Inspiration for the book came from a fantastical short story in which the character of Harriet is a witch who hoards magical objects and gets into trouble when she steals a neighbor’s dragon. She wanted to further develop the story and ground it in the real world. “I began thinking about how we as humans relate to physical objects, and what makes an object ‘magical.’ We ascribe meaning to things based on our interactions with them, and our stories about them. I found it so interesting that inanimate objects can hold such power over us. The memories associated with a cherished piece of jewelry or a favorite mug can be so vivid and emotional, that it’s as though the object itself has taken on those emotions.”

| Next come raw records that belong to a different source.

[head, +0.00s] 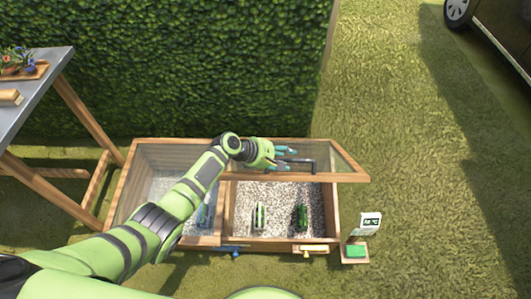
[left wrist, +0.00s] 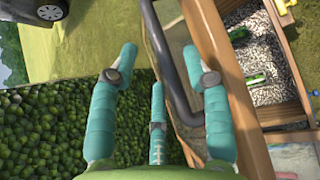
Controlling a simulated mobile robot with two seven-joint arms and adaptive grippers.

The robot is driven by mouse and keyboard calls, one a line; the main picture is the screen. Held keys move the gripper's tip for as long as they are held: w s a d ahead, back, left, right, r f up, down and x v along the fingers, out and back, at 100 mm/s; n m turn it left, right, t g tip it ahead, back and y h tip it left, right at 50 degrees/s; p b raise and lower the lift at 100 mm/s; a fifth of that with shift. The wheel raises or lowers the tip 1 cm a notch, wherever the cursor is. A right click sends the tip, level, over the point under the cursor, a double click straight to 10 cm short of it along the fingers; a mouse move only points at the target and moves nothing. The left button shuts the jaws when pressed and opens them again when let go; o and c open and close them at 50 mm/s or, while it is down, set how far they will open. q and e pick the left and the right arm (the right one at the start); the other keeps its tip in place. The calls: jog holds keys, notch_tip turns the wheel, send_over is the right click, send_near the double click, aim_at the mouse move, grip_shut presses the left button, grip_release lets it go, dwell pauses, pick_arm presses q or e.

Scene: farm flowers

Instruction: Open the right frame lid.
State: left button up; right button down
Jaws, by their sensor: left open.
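The wooden cold frame stands on the grass against the hedge. Its right frame lid (head: 345,177), a wood-edged glass pane, is tilted up, its front rail lifted above the box, so the gravel shows below. A dark bar handle (head: 314,160) is on this lid; it also shows in the left wrist view (left wrist: 172,65). My left gripper (head: 287,156) is over the lid beside the handle, its fingers (left wrist: 160,62) spread and empty. The handle passes close by one finger; I cannot tell whether they touch. My right gripper is not in view.
The left compartment (head: 113,215) is partly hidden by my left arm. Two small green-labelled items (head: 259,215) stand on the right compartment's gravel.

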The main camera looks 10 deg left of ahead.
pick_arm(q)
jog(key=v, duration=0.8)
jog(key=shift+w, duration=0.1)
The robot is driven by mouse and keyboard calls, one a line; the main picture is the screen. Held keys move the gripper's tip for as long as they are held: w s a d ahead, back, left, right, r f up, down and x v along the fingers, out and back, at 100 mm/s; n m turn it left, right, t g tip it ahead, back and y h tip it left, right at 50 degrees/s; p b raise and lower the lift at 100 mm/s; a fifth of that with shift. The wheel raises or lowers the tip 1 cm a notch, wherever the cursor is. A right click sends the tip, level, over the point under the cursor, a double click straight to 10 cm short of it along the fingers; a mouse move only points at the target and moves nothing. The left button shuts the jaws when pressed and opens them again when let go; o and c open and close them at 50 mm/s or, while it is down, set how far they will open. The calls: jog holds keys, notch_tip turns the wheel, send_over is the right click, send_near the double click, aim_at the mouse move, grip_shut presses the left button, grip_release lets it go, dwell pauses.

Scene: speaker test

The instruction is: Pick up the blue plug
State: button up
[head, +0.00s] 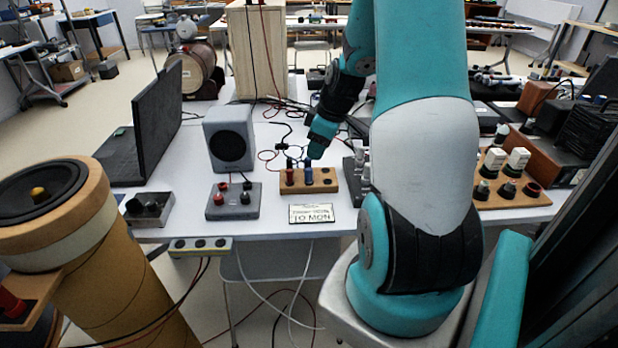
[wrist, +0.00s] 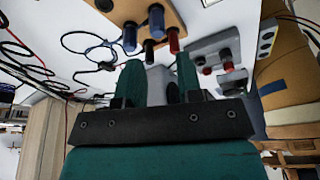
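A wooden block (head: 330,189) on the white table holds a red plug (head: 289,178) and two blue plugs, one in the middle (head: 308,175) and one on the right (head: 326,176). In the wrist view, the blue plugs show as one nearer (wrist: 130,37) and one farther (wrist: 156,20), with the red plug (wrist: 173,40) beside them. My gripper (wrist: 159,60) has its two teal fingers apart with nothing held between them. The plugs lie beyond the fingertips. In the head view, my gripper (head: 316,150) is just behind and above the block; its fingertips are hard to make out.
A grey speaker (head: 229,138) and a grey terminal box (head: 233,203) stand left of the block. A paper sign (head: 310,214) lies in front of it. Black and red cables cross the table behind.

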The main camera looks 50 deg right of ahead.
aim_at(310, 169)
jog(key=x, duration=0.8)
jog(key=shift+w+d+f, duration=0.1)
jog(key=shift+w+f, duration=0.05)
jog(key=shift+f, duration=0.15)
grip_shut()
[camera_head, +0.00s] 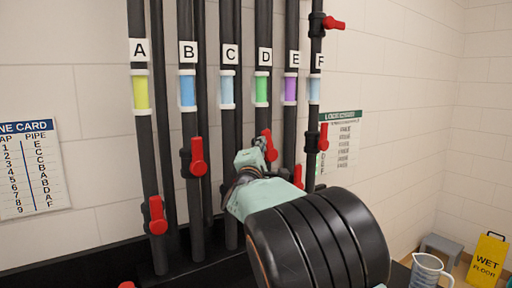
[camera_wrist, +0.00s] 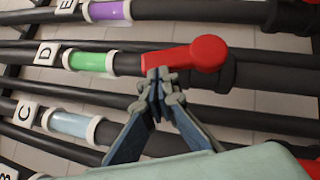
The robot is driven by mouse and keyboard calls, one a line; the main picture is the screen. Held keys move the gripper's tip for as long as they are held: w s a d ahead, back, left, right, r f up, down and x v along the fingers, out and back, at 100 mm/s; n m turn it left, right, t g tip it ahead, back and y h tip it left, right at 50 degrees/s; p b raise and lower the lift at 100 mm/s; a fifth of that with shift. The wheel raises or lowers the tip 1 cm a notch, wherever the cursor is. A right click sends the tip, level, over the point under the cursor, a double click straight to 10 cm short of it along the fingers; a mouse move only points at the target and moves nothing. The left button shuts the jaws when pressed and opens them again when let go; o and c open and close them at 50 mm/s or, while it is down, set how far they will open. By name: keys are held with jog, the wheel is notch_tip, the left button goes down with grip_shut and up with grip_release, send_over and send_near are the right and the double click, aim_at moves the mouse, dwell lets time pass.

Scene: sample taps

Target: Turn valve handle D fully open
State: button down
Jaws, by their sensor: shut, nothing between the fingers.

That led her to contemplate what life would be like for a person with an acute sensitivity to the impressions left behind on objects, which is the case with her lead character, Ev. In her life, only three people knew about what she thinks of as her sickness — “the way objects speak to her.” Of those three, the only survivor is her sister, Noemi, who disappears for long stretches of time. As the story opens, Noemi has been gone for six months and Ev misses talking with her. With her friend Owen Riley, who works as a bike courier, Ev scavenges through dumpsters and garbage cans in search of items she can sell. Objects have a “stain” on them. Sometimes sweet, sometimes not. Sometimes the stains overpower her senses and cause her to feel ill because she senses the emotions left behind on the objects.
One day Owen shows her the button collection he found in an alley behind an apartment building. There are other treasures there, as well — three boxes full — some of which Owen, an artist, can use to create sculptures and mixed media pieces. In fact, there might be enough items that Ev can use the money she makes to get her through the winter without having to sell at the local flea market.
Maybe you can’t force happiness on a person. But you can build a place where a person could find happiness when they’re ready for it.
Soon Ev and Owen encounter Harriet, the owner of the boxes. Ev recognizes her as a stain hoarder. And Harriet immediately realizes that she and Ev have the same gift. But Ev’s sensitivity is much stronger than Harriet’s. And unlike Ev, who never takes stained items into her apartment, Harriet lives in an apartment literally bursting with them. Ev cannot understand how Harriet can possibly stand the contamination. And Harriet knows that her collection of “bright things” that have made their way into her life is out of control. She is aging and worried that she will not be able to continue keeping people out of her apartment. That she’ll be deemed unable to care for herself and will lose control of her life and her belongings. When Owen marvels at all of the things she has gathered over the years, terming it a “museum of memory,” an idea is born. Harriet has always wanted to create a space where people can gravitate to objects that hold the emotions they need and be healed by the experience.
And so Ev, Owen, and Harriet team up to empty out Harriet’s apartment and create a space where her collection can be seen and appreciated. The museum about which she has dreamed. A place where Owen’s art can be on display and people can leave feeling better than when they entered it. But Ev has to finally come to terms with what happened to her and Noemi when they were children, which Neville gradually reveals through deftly-timed flashes of memory. Those events made Ev into the loner she is, always keeping her distance from others and never allowing herself to become close to people. She is always vigilant, protecting herself from the stains lest she be transformed into a monster because the emotions attached to the objects she encounters overtake her. Noemi doesn’t remember what happened when they were children so, unlike Ev, she doesn’t have to worry that the same kind of monster might be lurking inside her. Harriet too experienced childhood trauma that caused her to live the way she has for more than six decades after, as a teenager, she began collecting objects just as her mother had.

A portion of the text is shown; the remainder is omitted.